Ein paar Tage vor dem Kurs habe ich in einer Facebook-Gruppe das Video boys don’t cry entdeckt. Daran musste ich jetzt auch wieder denken, unter Tränen. Dieser Satz macht so viel kaputt, blockiert das komplette Leben von Generationen von Jungen & Männern. Denn das Gefühl bleibt stecken, wenn es nicht fließen kann.
Was für mich daran besonders neu war, dass das Weinen gar kein Zeichen von Traurigkeit sein muss, sondern eine rein körperliche Funktion zum Abbau von Spannungen durch Schmerzen sein kann. Wie oft habe ich mir als Kind verkniffen zu weinen, wenn ich mir weh getan hatte. Dabei habe ich diesen Satz möglicherweise nie so wörtlich gehört. Die männlichen Vorbilder in meiner Umgebung & im Fernsehen genügten völlig. Und dieses ganze verkniffene Weinen steckt nun in der Halskrause.
Am siebten Tag erlebte ich nichts Außergewöhnliches. Warum das so war, zeigte sich dann am achten Tag. Da wurde mir nämlich erst klar, dass ich mich am Tag davor wieder hart gemacht hatte. Deshalb stellte ich den achten Tag unter das Motto
weich und berührbar werden
Da flossen dann auch wieder Tränen. Und ich erlebte, dass ich so tief angekommen bin wie nie zuvor in meinem Leben. In einer der Stunden habe ich einen Schmerz im rechten Bein komplett durchgesessen. Es tat tierisch weh, dabei blieb ich gleichmütig & nahm einfach ganz an, dass ich jetzt hier in diesem Zustand bin. Als ich nach der Stunde aufstand, waren meine Beine total beweglich & locker, kein bisschen Schmerz war zu spüren. Der kam zwar schon noch ein paar Mal wieder, ich habe jedenfalls deutlich gemerkt, dass sich da etwas zur Gänze aufgelöst hatte. Am Abend dieses Tages erlebte ich im Bett wie auch schon die Tage zuvor das Fliessen in meinem Körper. Diesmal spürte ich ausserdem die Gravitation so deutlich wie noch nie. Es fühlte sich an, als würde wirklich jedes einzelne Atom in Richtung Erde gezogen.

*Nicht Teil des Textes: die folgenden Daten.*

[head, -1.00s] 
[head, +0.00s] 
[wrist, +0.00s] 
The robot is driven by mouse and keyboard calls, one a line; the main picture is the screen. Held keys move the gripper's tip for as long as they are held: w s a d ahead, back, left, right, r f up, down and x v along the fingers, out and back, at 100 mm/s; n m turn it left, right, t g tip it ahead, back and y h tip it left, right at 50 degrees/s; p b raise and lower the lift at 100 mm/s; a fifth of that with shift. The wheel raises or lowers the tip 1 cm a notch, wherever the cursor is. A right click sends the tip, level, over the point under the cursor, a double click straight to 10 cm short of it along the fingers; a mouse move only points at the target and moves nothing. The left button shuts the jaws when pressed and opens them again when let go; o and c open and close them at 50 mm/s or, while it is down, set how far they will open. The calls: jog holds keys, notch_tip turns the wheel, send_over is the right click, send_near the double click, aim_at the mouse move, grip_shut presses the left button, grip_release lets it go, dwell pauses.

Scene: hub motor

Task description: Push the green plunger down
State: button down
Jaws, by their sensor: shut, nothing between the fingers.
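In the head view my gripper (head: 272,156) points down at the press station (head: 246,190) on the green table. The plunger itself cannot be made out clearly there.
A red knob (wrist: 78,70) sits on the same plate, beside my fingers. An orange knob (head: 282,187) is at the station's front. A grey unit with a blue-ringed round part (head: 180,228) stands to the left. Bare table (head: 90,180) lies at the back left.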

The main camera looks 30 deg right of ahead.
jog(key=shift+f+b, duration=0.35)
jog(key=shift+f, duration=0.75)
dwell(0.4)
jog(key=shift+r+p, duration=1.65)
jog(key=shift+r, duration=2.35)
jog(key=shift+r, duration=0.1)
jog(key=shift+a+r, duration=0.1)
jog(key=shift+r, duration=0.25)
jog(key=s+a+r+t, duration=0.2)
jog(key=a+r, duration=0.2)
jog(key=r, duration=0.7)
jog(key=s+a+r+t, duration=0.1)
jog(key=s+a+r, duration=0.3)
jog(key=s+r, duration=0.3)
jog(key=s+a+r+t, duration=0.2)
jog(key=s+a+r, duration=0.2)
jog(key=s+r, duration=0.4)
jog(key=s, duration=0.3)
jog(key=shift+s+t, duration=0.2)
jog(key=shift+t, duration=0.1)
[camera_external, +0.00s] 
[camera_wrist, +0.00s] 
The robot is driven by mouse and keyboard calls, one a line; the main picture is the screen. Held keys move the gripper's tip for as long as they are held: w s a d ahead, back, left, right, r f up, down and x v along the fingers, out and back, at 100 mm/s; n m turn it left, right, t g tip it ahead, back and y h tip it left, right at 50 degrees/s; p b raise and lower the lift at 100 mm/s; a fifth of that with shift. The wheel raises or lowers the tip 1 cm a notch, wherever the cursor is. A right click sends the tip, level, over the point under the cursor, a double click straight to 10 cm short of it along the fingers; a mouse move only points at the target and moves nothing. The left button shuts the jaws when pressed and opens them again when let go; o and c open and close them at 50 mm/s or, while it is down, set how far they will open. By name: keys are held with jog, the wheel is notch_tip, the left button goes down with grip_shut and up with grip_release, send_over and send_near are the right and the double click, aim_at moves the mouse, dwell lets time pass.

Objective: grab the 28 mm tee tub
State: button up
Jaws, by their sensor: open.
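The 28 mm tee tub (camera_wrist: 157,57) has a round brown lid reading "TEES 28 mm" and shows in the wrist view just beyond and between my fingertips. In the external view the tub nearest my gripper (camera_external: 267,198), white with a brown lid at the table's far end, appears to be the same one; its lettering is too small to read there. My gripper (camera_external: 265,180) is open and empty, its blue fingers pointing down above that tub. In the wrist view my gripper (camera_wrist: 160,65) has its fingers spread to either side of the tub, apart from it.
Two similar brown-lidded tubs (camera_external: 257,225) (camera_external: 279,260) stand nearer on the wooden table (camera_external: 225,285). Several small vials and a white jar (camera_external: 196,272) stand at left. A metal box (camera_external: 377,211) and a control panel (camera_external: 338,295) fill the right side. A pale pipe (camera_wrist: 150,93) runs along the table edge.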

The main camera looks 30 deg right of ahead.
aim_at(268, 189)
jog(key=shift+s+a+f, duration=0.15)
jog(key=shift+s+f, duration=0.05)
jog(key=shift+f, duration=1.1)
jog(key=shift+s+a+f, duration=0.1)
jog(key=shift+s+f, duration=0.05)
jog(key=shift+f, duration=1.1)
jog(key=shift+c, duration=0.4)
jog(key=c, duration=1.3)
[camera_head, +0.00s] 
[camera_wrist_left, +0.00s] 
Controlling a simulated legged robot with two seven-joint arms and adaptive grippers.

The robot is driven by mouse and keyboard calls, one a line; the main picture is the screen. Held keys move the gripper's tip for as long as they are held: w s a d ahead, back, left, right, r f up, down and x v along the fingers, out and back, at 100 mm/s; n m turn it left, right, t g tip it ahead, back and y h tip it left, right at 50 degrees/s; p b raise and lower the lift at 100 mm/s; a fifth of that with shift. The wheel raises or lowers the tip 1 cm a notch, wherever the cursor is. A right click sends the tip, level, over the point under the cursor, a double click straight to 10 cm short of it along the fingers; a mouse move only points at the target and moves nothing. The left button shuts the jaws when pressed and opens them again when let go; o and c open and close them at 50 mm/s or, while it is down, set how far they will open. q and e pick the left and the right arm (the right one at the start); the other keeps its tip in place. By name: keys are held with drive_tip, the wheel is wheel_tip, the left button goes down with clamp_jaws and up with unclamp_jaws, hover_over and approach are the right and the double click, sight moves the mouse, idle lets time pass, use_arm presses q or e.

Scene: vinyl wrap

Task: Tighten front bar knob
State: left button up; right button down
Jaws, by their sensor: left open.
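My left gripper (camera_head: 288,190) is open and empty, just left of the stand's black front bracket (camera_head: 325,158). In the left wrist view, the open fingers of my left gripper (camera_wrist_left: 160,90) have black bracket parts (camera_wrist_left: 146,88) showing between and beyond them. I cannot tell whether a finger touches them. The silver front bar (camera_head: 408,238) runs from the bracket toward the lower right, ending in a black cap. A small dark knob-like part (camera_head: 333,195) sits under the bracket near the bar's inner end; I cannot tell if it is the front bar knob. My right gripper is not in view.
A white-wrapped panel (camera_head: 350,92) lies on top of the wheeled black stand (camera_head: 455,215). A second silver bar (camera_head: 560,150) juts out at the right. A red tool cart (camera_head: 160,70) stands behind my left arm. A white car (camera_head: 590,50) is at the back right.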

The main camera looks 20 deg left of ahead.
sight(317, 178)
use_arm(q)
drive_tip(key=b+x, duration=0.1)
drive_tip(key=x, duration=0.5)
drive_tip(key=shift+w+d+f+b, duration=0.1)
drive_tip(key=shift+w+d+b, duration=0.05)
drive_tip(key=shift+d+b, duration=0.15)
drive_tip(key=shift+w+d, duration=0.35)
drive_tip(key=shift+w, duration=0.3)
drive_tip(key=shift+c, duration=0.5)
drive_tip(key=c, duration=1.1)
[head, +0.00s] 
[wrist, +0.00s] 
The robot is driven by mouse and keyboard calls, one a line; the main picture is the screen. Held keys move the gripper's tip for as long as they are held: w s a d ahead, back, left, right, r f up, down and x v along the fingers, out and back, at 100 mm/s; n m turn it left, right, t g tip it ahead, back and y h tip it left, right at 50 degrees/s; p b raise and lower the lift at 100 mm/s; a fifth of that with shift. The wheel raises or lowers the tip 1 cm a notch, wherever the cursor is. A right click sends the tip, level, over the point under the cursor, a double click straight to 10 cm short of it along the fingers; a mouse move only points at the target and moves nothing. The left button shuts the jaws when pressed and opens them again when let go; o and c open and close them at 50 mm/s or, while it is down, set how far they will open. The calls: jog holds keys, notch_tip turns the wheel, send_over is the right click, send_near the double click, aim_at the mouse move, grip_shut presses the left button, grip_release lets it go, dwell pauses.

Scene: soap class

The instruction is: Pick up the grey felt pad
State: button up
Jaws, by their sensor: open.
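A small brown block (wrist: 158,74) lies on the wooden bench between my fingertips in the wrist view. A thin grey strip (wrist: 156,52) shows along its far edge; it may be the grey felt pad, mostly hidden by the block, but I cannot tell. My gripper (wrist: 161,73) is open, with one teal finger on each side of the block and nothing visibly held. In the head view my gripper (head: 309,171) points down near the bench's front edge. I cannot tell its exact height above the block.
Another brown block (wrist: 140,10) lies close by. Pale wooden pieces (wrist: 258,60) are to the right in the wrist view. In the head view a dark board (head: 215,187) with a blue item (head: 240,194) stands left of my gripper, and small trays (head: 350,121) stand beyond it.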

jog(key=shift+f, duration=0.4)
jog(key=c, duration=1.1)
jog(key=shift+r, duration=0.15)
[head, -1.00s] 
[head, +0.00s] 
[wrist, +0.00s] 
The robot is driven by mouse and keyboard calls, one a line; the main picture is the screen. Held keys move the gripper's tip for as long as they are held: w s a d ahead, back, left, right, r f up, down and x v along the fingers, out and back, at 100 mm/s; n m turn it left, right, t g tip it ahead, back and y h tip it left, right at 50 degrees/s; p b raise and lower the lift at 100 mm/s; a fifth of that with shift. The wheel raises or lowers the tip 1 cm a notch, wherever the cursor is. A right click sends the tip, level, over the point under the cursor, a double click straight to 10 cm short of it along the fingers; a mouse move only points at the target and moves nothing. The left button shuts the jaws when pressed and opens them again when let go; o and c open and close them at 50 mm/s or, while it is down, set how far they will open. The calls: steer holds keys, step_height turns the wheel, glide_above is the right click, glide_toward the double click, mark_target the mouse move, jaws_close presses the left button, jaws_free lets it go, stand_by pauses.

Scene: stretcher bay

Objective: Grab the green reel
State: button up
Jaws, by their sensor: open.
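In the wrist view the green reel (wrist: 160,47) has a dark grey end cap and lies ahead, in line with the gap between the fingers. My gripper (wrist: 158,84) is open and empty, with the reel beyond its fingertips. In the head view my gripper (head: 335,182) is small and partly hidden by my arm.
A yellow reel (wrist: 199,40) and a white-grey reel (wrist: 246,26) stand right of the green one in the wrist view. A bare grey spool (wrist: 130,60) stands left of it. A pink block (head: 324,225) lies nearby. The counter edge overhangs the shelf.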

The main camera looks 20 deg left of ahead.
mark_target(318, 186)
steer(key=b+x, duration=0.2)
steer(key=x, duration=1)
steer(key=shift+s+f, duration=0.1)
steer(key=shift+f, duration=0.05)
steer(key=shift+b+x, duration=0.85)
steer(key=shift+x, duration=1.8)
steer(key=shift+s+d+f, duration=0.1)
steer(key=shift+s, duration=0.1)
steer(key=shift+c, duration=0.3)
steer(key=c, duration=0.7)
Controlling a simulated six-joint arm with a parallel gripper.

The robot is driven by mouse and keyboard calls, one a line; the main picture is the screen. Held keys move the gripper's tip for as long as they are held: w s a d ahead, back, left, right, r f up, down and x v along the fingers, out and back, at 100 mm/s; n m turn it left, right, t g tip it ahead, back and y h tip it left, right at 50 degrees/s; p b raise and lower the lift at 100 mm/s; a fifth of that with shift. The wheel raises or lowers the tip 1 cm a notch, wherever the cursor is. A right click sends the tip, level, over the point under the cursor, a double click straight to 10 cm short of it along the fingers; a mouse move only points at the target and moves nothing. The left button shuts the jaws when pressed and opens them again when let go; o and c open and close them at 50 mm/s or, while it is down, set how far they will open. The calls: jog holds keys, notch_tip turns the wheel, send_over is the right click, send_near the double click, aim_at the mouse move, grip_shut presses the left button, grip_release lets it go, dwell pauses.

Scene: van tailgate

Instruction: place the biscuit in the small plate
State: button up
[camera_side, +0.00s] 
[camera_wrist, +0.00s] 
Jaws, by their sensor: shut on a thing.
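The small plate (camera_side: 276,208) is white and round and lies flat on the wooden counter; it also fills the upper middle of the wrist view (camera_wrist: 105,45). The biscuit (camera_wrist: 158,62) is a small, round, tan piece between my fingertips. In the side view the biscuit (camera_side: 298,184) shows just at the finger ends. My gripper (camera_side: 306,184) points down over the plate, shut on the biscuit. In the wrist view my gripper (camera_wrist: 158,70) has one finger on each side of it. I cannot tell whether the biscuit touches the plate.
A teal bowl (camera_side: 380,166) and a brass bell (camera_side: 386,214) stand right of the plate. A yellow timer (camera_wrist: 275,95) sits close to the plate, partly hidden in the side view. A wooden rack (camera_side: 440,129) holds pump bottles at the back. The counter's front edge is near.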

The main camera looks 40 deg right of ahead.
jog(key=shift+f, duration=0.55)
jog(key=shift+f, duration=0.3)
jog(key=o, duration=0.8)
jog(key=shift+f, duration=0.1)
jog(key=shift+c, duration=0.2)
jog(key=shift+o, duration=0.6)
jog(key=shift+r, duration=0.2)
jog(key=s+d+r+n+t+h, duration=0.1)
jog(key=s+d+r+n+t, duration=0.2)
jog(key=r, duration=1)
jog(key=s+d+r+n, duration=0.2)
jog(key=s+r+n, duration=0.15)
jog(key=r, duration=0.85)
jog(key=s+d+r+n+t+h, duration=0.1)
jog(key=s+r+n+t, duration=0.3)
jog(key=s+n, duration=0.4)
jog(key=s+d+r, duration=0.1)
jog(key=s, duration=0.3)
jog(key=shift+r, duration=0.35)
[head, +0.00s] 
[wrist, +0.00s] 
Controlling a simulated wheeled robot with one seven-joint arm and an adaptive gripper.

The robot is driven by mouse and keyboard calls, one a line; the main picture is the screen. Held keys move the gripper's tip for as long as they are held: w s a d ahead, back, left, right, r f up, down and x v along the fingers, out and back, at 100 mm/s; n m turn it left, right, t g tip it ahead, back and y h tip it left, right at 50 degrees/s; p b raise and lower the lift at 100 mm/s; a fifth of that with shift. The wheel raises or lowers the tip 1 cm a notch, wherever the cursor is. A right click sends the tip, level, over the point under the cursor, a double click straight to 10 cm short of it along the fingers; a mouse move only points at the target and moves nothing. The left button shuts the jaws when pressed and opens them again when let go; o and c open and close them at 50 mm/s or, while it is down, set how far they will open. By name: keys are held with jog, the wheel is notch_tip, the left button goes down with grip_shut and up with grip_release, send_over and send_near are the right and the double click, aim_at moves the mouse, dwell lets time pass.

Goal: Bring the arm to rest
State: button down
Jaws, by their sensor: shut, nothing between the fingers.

Am Morgen des neunten Tages habe ich das erste & bisher einzige Mal zwei Stunden komplett durchgesessen, ohne mich zu rühren. Daraus entsprang die Erkenntnis:
Ankommen heisst, nichts mehr verändern zu wollen.
Die Welt ist so, wie sie ist. Eine paradoxe, verrückte Welt. The most uber-bizarre thing ever. Man kann sich in ihr häuslich einrichten, aussteigen geht eh nicht. ;-)
Dem entsprechend bin ich am neunten Tag noch tiefer angekommen.
Am zehnten Tag wird dann ja die Metta-Meditation eingeführt, die fortan an jede Vipassana-Stunde zum Abschluss angehängt werden soll. Ich habe die buddhistische Formel “Mögen alle Wesen glücklich sein!” geändert in
Mögen alle Wesen bewusst am kosmischen Witz teilhaben!
& entsprechend beschlossen, meine Vipassana-Sitzungen damit zu beschließen, dass ich mich eine Weile kaputtlache.
Bei der Morgenmeditation am elften Tag kam mir dazu passend mein persönlicher Schlusssatz für diese 10 Tage Vipassana, frei nach Ludwig Wittgenstein:
Worüber man nicht sprechen kann, darüber muss man lachen.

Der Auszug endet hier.